Buyer and Seller each agree that these Terms shall govern and control with respect to all orders by Buyer from Seller, and no term, condition, warranty or representation appearing in any purchase order or other documentation of Buyer will govern unless agreed to in writing by Seller.
Neither party hereto shall disclose any information regarding any subject matter hereof or proprietary technical information received from the other party, except to the extent that disclosure is required by law or is otherwise agreed to in writing by the parties. Any current and executed non-disclosure agreements that exist between Buyer and Seller shall supersede this section.

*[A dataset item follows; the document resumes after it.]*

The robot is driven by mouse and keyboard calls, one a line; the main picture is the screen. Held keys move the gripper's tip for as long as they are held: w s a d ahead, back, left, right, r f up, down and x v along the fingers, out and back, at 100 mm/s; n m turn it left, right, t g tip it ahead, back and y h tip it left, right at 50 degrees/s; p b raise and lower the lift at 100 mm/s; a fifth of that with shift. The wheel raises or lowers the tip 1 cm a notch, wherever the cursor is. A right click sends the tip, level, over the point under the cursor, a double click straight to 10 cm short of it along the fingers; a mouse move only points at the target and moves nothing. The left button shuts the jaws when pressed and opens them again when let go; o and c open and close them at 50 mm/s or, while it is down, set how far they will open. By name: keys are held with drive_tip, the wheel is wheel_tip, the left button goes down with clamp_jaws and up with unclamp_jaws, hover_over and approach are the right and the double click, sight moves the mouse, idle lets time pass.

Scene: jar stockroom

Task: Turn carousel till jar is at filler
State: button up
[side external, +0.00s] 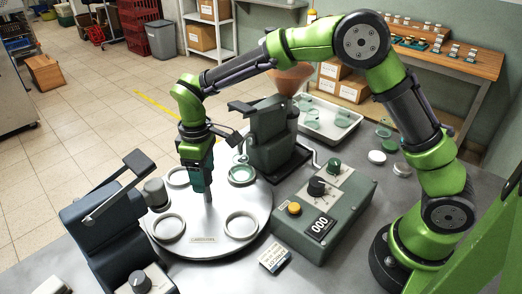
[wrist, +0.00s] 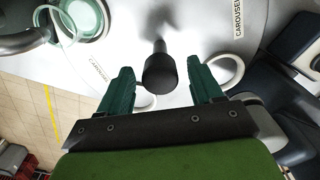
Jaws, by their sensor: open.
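The round white carousel (side external: 204,247) carries several ring seats. A green-tinted jar (side external: 241,174) sits in the back right seat, beside the dark filler (side external: 272,135) with its brown funnel; whether it is exactly under the spout I cannot tell. The jar also shows at the top left of the wrist view (wrist: 86,16). A black upright knob (wrist: 160,73) stands on the carousel. My gripper (side external: 205,187) is open above the carousel, fingers pointing down. In the wrist view the knob lies between the two open teal fingers (wrist: 163,72), with gaps on both sides.
A dark blue machine (side external: 95,225) with a lever stands at the left edge of the carousel. A green control box (side external: 325,205) with a counter reading 000 stands at right. A white tray (side external: 310,128) of green pieces lies behind, and a small label card (side external: 273,258) lies in front.

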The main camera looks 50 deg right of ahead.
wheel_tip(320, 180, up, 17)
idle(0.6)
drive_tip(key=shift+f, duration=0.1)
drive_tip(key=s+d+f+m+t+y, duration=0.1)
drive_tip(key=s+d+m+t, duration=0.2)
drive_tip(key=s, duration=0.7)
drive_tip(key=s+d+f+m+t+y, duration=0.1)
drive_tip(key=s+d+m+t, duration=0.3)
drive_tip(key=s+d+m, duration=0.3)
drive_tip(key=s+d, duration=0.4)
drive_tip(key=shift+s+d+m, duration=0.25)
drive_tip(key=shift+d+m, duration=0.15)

In the event that any provision herein shall be found to be void or unenforceable, this shall not be construed to render any other provisions void or unenforceable, and all other provisions shall remain in full force and effect unless the provisions which are invalid or unenforceable shall substantially affect the rights or obligations granted to or undertaken by the parties.

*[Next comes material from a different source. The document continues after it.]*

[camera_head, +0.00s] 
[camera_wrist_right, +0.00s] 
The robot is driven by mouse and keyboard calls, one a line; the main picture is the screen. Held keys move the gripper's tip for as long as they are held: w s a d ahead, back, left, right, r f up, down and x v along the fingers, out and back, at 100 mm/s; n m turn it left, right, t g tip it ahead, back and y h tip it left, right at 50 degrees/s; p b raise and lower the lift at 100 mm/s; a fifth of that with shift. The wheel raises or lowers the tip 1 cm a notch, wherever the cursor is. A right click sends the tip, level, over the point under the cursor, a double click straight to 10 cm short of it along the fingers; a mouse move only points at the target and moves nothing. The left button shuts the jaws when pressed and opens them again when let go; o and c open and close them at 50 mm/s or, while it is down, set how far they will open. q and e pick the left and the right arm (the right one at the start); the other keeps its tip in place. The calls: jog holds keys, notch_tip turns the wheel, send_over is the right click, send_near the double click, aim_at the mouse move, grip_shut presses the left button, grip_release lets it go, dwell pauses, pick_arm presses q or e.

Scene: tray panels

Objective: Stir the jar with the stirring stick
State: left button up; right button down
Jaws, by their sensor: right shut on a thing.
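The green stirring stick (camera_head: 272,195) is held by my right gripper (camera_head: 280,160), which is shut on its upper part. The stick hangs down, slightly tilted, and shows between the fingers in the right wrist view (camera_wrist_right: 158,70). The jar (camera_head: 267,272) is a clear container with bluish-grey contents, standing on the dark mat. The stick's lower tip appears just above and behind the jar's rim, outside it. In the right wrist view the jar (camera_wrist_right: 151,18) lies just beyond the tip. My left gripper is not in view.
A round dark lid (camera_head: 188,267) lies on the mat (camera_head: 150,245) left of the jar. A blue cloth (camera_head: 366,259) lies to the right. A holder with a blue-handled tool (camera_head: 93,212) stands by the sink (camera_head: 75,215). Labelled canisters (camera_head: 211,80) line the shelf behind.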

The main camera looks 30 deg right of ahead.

22. INTELLECTUAL PROPERTY.
Each party owns or has a license to use its respective patents, copyrights, trademarks, design rights, trade secrets, know-how and other intellectual property and proprietary rights (“IP Rights”) created or developed prior to entering into the Order including all modifications, improvements or changes in or to such pre-existing IP Rights.
Order together with all other exhibits referenced and attached hereto embodies the entire understanding between Buyer and Seller and there are no agreements, understandings, conditions, warranties, or representations, oral or written, express or implied, with reference to the subject matter hereof which are not merged herein. Any changes or revisions to these Terms by Buyer must be authorized in writing by an authorized officer of Seller.